Earlier this year I had the honour of being part of the School of Law’s mediation team, achieving second place amongst 18 teams at the highly competitive UK Student Mediation Competition.
This rewarding journey began with a unique opportunity to shadow Scotland’s best female commercial mediator, providing me with an insight into mediation as an alternative dispute resolution method. At the time, I was already enrolled in the DPLP level course Negotiations and Mediation and contemplated participating in one of the alternative dispute resolution competitions.
Eager to further my knowledge and skills, I attended an interactive masterclass led by Patrick Achor, a Teaching Fellow at the University who has long-standing expertise in the field. This experience honed my interest in mediation and affirmed my decision to join the competition.
Alongside three other talented professionals - Sophie O’Neill, Maria Gancheva and Tatyana Yesipova – we engaged in intensive training sessions both online and in-person under Patrick’s mentorship. The sessions allowed us to learn key techniques in facilitating a mediation session, emphasising the importance of good listening skills, creating an environment where parties feel heard and understood, and empowering them to take charge of the process.
These skills were vital for the competition, which was hosted by former winners SOAS University of London and consisted of a panel of expert judges, including legal professionals and CEDR-accredited members.

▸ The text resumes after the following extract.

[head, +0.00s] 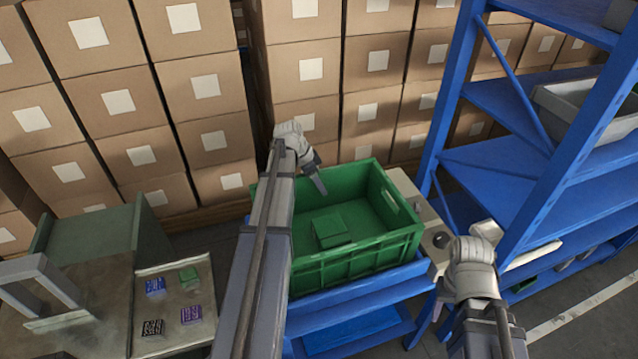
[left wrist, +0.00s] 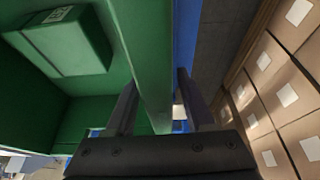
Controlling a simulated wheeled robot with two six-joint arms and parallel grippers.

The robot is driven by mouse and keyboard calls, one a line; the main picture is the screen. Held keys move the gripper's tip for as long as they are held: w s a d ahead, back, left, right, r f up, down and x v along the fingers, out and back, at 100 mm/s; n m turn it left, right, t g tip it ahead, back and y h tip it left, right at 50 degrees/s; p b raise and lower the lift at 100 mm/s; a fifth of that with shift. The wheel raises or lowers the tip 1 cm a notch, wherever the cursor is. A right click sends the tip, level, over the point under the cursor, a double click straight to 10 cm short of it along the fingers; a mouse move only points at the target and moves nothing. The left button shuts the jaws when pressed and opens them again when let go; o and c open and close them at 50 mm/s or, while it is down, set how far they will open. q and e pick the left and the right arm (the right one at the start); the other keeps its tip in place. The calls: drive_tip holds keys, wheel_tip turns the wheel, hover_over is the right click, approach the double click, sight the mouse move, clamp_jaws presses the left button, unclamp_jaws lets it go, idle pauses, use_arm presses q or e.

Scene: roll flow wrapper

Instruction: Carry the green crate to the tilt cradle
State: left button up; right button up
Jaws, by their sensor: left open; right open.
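The green crate (head: 345,265) stands upright on a blue stand (head: 345,298), with a small green box (head: 331,229) inside. The green box (left wrist: 62,38) with a pale label shows there too. My right gripper (head: 476,262) is right of the crate, apart from it; its fingertips are not clearly visible. I cannot surely identify the tilt cradle.
A beige surface with a dark knob (head: 441,240) adjoins the crate's right side. A blue rack (head: 500,165) with a grey bin (head: 585,112) stands at right. Stacked cartons (head: 370,60) fill the back. A bench (head: 170,335) with several small coloured packs is at left.

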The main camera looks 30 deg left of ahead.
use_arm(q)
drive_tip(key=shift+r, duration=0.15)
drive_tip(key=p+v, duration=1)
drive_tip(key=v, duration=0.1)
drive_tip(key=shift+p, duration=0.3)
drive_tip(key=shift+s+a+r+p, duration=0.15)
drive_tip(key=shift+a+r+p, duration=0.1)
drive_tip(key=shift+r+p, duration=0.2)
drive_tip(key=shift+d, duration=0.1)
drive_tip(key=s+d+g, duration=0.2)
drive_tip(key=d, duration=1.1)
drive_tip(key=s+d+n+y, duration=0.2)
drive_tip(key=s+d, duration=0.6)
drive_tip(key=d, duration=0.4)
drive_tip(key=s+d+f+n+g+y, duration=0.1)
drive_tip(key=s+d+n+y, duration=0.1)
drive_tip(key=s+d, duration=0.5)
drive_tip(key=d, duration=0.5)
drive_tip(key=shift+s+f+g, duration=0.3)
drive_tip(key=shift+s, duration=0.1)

During the competition, our team facilitated three rounds of mediation sessions where students from different universities role-played for us. We needed to encourage co-operation between the parties, all the while adhering to the fictional scenarios and background information that we received a week prior to the competition.
Time management, guiding the parties toward common ground and upholding confidentiality were essential as we extracted private information from the role-players. Each session involved two team members co-mediating, while the other role-played for a competing team. I was tasked with role-playing through the first mediation session and then co-mediated the next two session with my teammates Sophie and Maria.
The process was challenging as, on the one hand we had to balance the parties' interests and personalities, and on the other maintain impartiality and showcase our mediation skills, without losing any of our team synergy.
Following the competition, the team was invited to a formal dinner, providing us with an opportunity to connect with peers from across the UK and engage with the expert judges. Our efforts culminated in the team being awarded second place, which was a truly memorable experience that we will always cherish.
Looking back, the competition and the underlying training equipped us with transferrable skills, such as working in a team setting and the ability to identify and improve common ground between parties, fostering a greater understanding of conflict management. These skills would be beneficial in both our interpersonal relationships, as well as in our journeys as legal professionals. The feeling of seeing our hard work pay off and receiving this recognition was a wonderful celebration for the team’s efforts.
I am grateful to the School of Law for the opportunity to represent the University of Aberdeen and thankful to Patrick for his guidance that ultimately led to the team’s success.
It is a unique experience that I am delighted to have been part of and hope others will be inspired to explore alternative dispute resolution and, hopefully, even enroll in one of the competitions for themselves.